*EXERCISE*: Note how many lines hold "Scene" and report that number by itself.
=== PROVIDED ENTRIES ===
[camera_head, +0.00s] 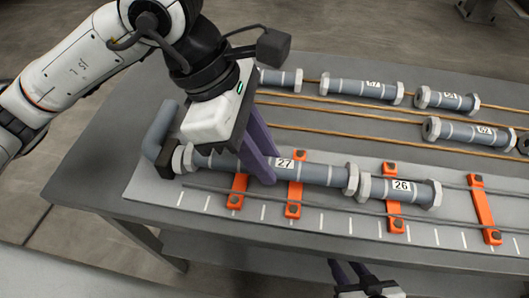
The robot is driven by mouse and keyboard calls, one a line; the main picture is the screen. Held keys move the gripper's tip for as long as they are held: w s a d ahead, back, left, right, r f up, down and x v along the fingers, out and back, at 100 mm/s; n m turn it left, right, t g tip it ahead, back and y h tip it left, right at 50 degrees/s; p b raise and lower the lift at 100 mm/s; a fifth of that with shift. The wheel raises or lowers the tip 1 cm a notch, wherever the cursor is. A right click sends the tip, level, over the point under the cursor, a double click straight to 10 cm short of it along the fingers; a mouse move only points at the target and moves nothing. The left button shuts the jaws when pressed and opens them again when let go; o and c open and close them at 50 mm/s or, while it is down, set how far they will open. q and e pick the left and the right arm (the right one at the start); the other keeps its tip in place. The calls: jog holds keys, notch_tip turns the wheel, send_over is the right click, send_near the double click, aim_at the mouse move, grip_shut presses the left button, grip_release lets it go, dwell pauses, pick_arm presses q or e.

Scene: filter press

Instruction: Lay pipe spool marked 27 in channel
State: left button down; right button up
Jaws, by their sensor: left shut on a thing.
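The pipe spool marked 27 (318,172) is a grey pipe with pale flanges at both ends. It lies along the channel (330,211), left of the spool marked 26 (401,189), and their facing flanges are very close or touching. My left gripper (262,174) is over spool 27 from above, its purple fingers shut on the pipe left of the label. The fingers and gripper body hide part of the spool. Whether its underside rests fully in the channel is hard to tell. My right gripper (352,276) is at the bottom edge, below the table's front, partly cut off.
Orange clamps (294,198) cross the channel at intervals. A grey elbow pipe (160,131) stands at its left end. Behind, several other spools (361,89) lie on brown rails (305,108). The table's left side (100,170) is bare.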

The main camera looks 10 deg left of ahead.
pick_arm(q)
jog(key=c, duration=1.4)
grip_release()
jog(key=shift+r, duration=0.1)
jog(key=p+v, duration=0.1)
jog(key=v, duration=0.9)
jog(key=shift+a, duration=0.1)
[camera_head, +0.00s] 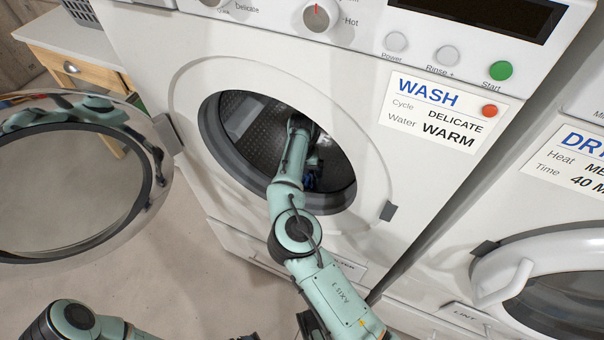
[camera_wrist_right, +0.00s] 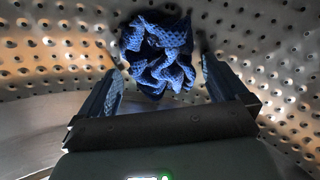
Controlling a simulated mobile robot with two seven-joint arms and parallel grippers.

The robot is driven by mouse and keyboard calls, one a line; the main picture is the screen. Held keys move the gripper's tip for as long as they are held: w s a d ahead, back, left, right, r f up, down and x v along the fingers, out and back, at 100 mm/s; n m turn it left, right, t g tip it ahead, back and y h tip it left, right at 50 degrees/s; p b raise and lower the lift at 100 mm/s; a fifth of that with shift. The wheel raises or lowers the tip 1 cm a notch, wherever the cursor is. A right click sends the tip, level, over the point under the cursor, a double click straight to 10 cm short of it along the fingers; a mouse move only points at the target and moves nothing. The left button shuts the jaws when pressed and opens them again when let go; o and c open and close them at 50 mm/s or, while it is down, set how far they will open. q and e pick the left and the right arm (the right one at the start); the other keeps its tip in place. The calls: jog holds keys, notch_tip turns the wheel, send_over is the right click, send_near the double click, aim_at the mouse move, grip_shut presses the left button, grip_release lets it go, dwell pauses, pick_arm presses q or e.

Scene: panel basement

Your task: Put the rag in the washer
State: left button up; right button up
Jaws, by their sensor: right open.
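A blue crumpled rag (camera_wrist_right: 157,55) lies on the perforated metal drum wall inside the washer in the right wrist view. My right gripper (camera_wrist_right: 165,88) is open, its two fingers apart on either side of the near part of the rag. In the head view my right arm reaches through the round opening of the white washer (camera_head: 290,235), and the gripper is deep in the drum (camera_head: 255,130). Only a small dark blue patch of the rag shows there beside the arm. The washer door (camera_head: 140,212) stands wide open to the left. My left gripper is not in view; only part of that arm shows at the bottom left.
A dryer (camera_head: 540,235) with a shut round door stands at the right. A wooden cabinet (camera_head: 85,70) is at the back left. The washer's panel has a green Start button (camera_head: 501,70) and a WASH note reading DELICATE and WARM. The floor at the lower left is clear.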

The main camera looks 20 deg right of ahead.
===
=== PROVIDED ENTRIES ===
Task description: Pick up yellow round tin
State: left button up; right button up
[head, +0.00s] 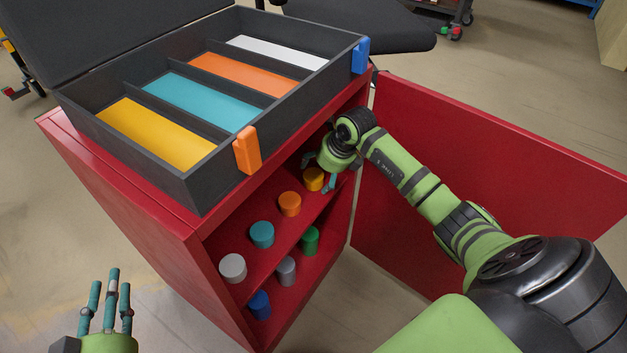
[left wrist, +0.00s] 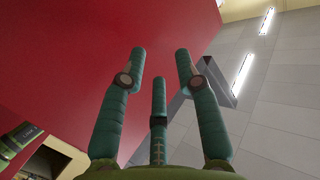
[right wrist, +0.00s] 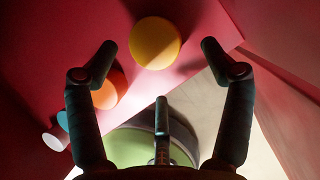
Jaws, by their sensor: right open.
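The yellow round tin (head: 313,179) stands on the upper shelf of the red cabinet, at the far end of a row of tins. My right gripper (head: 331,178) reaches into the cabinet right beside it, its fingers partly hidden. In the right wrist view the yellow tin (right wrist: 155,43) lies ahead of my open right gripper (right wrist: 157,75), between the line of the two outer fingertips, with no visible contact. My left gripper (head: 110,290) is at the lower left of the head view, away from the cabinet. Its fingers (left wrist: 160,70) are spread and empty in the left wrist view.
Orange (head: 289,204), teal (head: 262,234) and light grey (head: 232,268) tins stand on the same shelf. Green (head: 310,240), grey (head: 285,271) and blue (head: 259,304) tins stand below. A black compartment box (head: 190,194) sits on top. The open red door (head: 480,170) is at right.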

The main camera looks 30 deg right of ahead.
===
*ANSWER FOR THE TASK*: 2